そしてICF-6800Aだが、これは完全に衝動買いである。本当はPROCEEDがあれば、「デジタル周波数カウンタ搭載のリグを所有するという」欲望は叶えられた筈である。しかしPROCEEDの入手に手間取っているうちに、たまたま知人から6800A放出の話が舞い込んだのである。6800に対する憧れももちろんあった。「短波」で連載されていた漫画「リグ・ログ・ラグ」の登場人物も「ロッパチ」と呼んでメインに据えていたのを覚えている。とは言え当時の自分はこのリグを買う気は全くなかった。それはもう既に自分がFRG-7を持っていたということと、やはり本格的なDXをやるのであれば通信機メーカーの機種しかないと決めていたためではないかと思う。実際に自分がBCLをリタイアする直前の79年には手の届く可能性のある通信型受信機としてTRIOのR-1000、80年にはYAESUのFRG-7700が発売されたが、6800は機種選定に当たって自分が最も重視した選択度と多信号特性が、これらの機種にかなわなかったからである。実際にカタログスペックもそうであるし、ダイナミックレンジに関する雑誌の評価も他の2機種の方が高く、6800はリスニング派向け、他の2台はDX向けという風に色分けされていた。要はヘビーなDXを志向する自分としては、他の2機種の方が魅力的に映ったということである。

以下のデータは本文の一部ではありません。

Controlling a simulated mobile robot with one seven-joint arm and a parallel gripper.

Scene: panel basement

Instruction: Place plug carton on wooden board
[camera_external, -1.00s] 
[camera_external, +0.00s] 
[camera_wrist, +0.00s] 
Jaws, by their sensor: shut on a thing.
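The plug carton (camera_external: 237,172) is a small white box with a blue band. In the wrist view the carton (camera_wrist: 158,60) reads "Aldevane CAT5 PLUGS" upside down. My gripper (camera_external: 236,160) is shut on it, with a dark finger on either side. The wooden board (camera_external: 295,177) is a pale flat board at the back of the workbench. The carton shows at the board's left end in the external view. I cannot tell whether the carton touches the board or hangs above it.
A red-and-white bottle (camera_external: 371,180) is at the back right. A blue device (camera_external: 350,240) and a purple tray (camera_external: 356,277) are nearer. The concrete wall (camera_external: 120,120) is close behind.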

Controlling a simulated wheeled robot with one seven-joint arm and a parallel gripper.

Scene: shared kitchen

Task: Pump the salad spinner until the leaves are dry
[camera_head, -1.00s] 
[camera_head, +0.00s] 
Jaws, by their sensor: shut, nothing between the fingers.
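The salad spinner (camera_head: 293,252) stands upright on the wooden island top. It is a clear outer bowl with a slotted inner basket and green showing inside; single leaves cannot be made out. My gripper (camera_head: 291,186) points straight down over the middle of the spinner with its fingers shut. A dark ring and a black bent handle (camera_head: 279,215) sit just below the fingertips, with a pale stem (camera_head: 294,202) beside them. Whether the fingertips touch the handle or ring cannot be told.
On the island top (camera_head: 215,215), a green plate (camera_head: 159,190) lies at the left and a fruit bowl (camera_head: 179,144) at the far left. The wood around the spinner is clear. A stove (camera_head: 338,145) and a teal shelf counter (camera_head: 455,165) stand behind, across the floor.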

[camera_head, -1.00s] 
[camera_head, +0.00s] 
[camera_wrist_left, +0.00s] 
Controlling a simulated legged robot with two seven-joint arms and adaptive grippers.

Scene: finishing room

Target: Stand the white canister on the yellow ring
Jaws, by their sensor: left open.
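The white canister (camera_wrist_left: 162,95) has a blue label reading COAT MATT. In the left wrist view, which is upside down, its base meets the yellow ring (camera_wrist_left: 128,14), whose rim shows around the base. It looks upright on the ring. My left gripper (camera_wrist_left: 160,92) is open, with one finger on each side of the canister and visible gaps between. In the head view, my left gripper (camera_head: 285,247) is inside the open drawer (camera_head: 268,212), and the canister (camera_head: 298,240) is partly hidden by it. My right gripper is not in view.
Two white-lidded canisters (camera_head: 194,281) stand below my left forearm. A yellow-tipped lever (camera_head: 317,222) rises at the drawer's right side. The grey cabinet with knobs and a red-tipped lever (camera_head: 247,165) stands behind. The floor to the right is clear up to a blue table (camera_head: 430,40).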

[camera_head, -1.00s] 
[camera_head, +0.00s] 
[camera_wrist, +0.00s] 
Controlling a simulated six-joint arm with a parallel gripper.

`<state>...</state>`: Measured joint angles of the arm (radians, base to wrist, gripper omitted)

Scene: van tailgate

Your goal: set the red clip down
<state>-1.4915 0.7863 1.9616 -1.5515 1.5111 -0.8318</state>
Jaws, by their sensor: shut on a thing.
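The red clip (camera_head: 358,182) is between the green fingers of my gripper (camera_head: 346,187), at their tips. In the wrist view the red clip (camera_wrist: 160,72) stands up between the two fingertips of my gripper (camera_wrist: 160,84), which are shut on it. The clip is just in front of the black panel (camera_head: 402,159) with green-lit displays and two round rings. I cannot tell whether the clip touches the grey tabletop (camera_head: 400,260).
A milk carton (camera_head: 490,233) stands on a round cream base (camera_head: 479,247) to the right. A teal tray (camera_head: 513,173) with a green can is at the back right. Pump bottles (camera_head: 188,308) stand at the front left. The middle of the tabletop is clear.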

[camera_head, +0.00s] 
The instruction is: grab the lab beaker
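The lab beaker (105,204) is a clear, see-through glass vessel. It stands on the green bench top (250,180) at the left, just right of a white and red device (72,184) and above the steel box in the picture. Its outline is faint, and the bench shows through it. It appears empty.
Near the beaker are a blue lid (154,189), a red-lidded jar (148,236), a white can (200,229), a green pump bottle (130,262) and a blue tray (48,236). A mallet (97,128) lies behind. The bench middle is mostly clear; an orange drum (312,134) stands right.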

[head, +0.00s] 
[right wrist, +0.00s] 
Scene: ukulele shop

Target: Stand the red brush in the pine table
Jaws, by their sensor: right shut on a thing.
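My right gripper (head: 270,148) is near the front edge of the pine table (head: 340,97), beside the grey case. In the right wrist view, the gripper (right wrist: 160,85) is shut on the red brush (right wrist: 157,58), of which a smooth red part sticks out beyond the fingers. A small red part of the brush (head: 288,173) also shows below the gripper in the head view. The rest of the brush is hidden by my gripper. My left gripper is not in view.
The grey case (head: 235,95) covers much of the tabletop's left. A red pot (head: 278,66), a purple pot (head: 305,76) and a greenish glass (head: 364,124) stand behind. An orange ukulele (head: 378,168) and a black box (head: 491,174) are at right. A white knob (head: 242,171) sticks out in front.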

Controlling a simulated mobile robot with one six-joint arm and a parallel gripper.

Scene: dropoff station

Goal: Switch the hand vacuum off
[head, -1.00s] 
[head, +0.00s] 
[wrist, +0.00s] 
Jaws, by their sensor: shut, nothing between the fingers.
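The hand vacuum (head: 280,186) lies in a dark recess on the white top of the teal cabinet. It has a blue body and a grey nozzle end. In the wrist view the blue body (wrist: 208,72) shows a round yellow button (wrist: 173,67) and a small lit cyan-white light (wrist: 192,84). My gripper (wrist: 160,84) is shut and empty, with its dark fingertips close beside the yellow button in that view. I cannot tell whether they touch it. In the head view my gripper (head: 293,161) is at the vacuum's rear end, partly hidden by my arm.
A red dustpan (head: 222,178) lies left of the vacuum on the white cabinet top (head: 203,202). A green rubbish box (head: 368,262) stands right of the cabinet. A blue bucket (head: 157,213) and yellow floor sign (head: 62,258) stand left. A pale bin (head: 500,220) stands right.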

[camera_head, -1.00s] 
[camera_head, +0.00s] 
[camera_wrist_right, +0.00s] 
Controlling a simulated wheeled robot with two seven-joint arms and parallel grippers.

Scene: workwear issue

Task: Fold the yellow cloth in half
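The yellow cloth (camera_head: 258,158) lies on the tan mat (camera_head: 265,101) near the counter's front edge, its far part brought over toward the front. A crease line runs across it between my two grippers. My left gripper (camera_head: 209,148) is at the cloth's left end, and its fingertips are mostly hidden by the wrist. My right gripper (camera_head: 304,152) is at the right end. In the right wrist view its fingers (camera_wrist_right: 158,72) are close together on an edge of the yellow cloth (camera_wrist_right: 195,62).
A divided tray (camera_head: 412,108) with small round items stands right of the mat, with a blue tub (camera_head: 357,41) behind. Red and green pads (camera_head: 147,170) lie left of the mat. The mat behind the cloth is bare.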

実際には80年にBCL活動を停止してしまったため、次のリグを選ぶという行為はなされず、R-1000もFRG-7700もICF-6800も購入しなかった訳であるが、自分のBCL末期に出現した高級BCLラジオとして6800は記憶されており、当時では絶対買えなかったであろうラジオを自分の手元に置くことができる喜びで、「多少難あり、だから安く。」というお友達価格で譲って頂いたのである。

最後にICF-2010について触れておきたい。「ポータブル不朽の名機」という評価と85年発売機種が今でも新品で購入できるというノスタルジーとで、是非とも手に入れたいと考えた。日本では入手不可で米国であれば入手可能とのことだったので、Universalに発注した。ところが丁度生産ラインの休止(?)という悪いタイミングに入ってしまったのか、待てど暮らせど「Back Order」の状態が続き、11月に発注したのに4月になっても商品が届かない。しかもUniversalはそのあたりの事情を説明する訳でもなく、何も連絡がないまま月日が過ぎていく。そこで業を煮やして「この日までに出荷できなければキャンセルします」と通告したら、翌日「ご要望に従いキャンセルしました」と返信がきた(いい加減にしろっつーの)。仕方がないのでUniversal以外の入手先はないかと探す。SONY AmericaのSONY STYLEにはそもそも2010がカタログ表示されていないのでダメ。Groveにもない。これ以上の方法が思いつかず、思い余って知人の米国在住のDXer氏に相談したところ、氏は親切にもわざわざ探して近隣のショップで私のために代理購入して下さった。ということで無事10台目のリグが我がシャックにやって来た。

ノスタルジーの追求(&ストレス解消!)とは言え、今度こそ自分から主体的に購入しに行くということはしないと思う。あくまでも何かの理由で余程お買い得な条件でもない限りは、衝動買いすることもないと思う。